Clinton Wants More, But Does it Work?

January 16, 1994|By GILBERT A. LEWTHWAITE

WASHINGTON. — Tammie Pettie, a young woman with a promising future as a bookkeeper, is an argument for worker retraining programs. Gary Horstmann, a middle-aged man who finds himself washing dishes part time, makes you wonder if they are worthwhile.

Together, they define a debate that will engage the nation over the coming weeks as President Clinton unveils a $3-billion worker security program and tries to push the legislation through a skeptical Congress this year.

With millions of workers facing permanent job losses rather than temporary layoffs, Mr. Clinton will seek to double spending on retraining them for new careers, switching the emphasis from unemployment benefits to re-employment opportunities.

To Mr. Clinton, revamping worker retraining is a crucial investment in the country's economic future and the key to secure employment for U.S. workers in an ever-changing labor market.

"Economic security . . . can no longer be found in a particular job," he said in a speech at the University of North Carolina in October. "It must be rooted in a continuous capacity to learn new things. That means we must have a system of lifelong learning."

He sees thousands of Tammie Petties acquiring new skills, new jobs and new prospects for the 21st century.

Ms. Pettie, 26, worked at Rite Aid and Hecht's stores before becoming a $5.50-an-hour cashier at Hechinger after graduating from Chesapeake High School in Essex in 1985. "The job wasn't going anywhere," she said.

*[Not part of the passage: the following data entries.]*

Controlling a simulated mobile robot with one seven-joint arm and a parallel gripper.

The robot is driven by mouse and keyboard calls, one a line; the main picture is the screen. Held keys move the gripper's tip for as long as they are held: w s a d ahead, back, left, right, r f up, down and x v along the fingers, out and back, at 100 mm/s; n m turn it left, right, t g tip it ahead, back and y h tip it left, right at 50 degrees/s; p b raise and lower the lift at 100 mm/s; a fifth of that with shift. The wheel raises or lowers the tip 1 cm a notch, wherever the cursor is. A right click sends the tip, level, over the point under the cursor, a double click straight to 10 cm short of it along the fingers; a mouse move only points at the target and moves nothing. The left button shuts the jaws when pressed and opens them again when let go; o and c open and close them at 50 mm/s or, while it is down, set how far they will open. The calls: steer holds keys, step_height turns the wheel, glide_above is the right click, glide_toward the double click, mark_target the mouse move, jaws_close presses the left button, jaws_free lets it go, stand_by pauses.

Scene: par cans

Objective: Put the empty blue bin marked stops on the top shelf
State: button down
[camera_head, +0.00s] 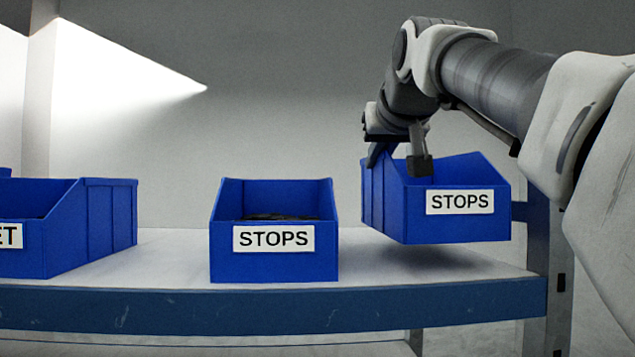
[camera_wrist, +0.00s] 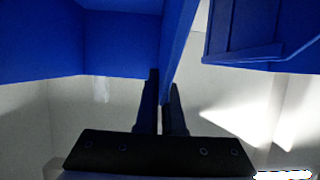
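A blue bin marked STOPS (camera_head: 390,205) is at the right, its underside a little above the shelf board (camera_head: 170,262) with a shadow below. The part of its inside that shows is bare blue; its floor is hidden. My gripper (camera_head: 402,160) is shut on this bin's upper left wall, one finger on each side. The wrist view also shows the held bin (camera_wrist: 110,45) with its wall between my fingers (camera_wrist: 162,108). A second blue bin marked STOPS (camera_head: 273,265) stands on the shelf in the middle, with dark things inside.
Another blue bin (camera_head: 60,235), its label ending in ET, stands at the left. A blue-grey shelf post (camera_head: 545,260) is right of the held bin. Bare board lies between the left and middle bins. A grey wall (camera_head: 270,90) is behind.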

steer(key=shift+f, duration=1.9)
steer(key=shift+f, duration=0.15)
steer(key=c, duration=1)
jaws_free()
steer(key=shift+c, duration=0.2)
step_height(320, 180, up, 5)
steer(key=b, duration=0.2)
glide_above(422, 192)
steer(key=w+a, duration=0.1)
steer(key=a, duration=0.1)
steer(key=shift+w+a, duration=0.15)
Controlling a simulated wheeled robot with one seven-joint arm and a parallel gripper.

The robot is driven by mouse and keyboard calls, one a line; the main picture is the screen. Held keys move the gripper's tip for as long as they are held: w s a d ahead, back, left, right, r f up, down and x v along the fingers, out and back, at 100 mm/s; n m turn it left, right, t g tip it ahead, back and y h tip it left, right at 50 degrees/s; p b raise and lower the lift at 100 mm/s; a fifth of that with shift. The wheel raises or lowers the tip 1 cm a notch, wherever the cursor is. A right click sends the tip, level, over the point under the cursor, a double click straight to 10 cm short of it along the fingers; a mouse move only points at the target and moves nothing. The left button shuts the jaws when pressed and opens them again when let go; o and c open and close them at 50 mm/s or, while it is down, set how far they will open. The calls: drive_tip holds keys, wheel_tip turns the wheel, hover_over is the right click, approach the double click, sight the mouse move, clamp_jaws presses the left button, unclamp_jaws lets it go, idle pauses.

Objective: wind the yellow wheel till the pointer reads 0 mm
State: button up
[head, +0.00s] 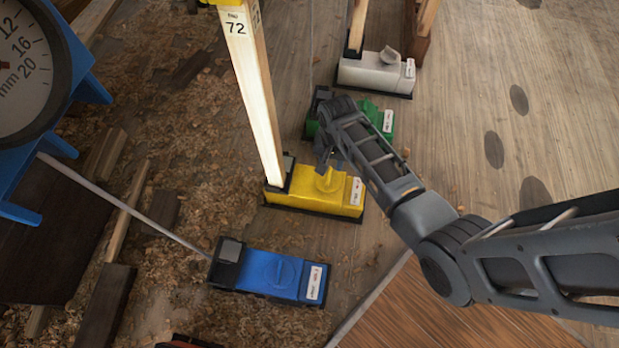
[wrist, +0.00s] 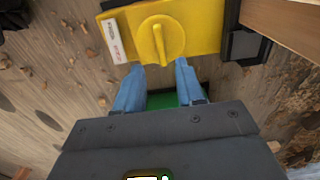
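The yellow wheel (wrist: 158,40) is a round knob with a raised grip bar on top of a yellow box (wrist: 205,25). In the head view the yellow wheel (head: 329,181) sits at the foot of a pale post marked 72. My gripper (wrist: 160,67) is open, its two blue fingers apart with nothing between them. The fingertips are by the wheel's near edge; I cannot tell if they touch it. In the head view my gripper (head: 328,160) is just behind the wheel. The gauge dial (head: 22,75) is cut off at the left; 12, 16, 20 and mm show, but its reading cannot be told.
A blue box with a knob (head: 272,271) is nearer, joined to the gauge side by a thin rod. A green box (head: 382,120) is partly behind my arm, and a grey-white box (head: 376,73) is farther back. Wood shavings and loose planks cover the floor at left.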

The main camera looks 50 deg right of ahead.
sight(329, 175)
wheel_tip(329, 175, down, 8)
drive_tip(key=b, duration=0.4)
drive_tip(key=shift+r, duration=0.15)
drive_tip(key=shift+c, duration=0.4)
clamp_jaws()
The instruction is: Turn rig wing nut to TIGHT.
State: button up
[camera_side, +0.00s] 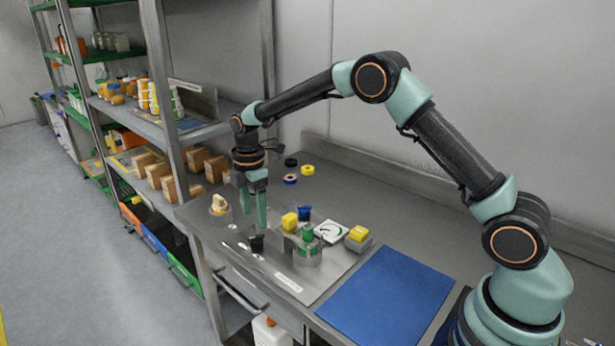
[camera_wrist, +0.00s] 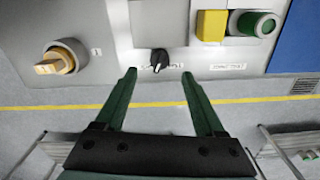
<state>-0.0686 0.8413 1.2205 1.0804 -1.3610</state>
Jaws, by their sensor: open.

She was laid off from Hechinger in February. In June, she enrolled in a federally funded bookkeeping course at the Baltimore County Career Development Center in Essex. On Dec. 17, she finished the program, which cost $3,000 for tuition and books. Five days later, Ms. Pettie started a new career.

She now works as a bookkeeper for Larry H. Kinard Accounting and Tax Service on Eastern Avenue, happily using her new skills. She still earns $5.50 an hour but expects a $1-an-hour raise in the spring.

"My future looks great," she said. "There are definitely a lot more opportunities now. This definitely got my foot in the door."

But skeptics point to thousands of Gary Horstmanns, workers retrained for jobs they can't find or that don't exist. They see retraining as little more than the temporary warehousing of the unemployed in programs that lead to increased frustration at federal expense.

Mr. Horstmann, 46, was one of 800 workers laid off from the Zenith television cabinet plant in Evansville, Ind., in May 1987. After 15 years as a stock worker, he was earning $7.25 an hour.

He picked up $400 in severance pay and three weeks of vacation pay, and set out to get retrained for a high-tech future.

The government paid $4,500 for him to attend computer courses at a vocational training college for two years. He failed to get his associate's degree, due, he says, to a misunderstanding about course requirements and his need to earn some money while studying. Now, three years and many job applications later, he earns $4.80 an hour washing dishes part-time.

"Retraining didn't help me any at this stage," said Mr. Horstmann, a bachelor.

"I'm still hoping. I have run into some who did retraining with me. Some were working and fairly successful, and others have run into similar problems that I have had."

Roy Mabrey, president of the Central Labor Council of Southern Indiana, where workers in electrical appliance and other manufacturing plants, aluminum works and coal mines have been laid off in recent years, said many have wound up in Mr. Horstmann's predicament. Not surprisingly, they question the value of retraining programs.

"There's a lot of skepticism about these training programs," he said. "We have enough people with enough skills here right now to probably start a city of 8,000 to 10,000 people and have every occupation covered."

Mr. Clinton proposes coordinating five major programs for workers who have lost jobs through plant closures, foreign competition, defense cutbacks and stiffer environmental standards. These currently cost $1.5 billion. He is prepared to spend $3 billion on the consolidated program once it is fully implemented in 1998, although he has not yet said where the extra money will come from.

The new service will be delivered through a nationwide network of "one-stop shopping centers" that will also distribute information on an array of other federal services currently offered to the unemployed.

No fewer than 14 federal agencies provided training assistance through 151 programs in fiscal 1993 at a cost of $24 billion, according to the General Accounting Office, the investigative arm of Congress. The result: confusion, duplication and waste.

Clarence C. Crawford, associate director of the GAO's education and employment division, urged Congress earlier this year to consolidate the fragmented "system" of assisting workers.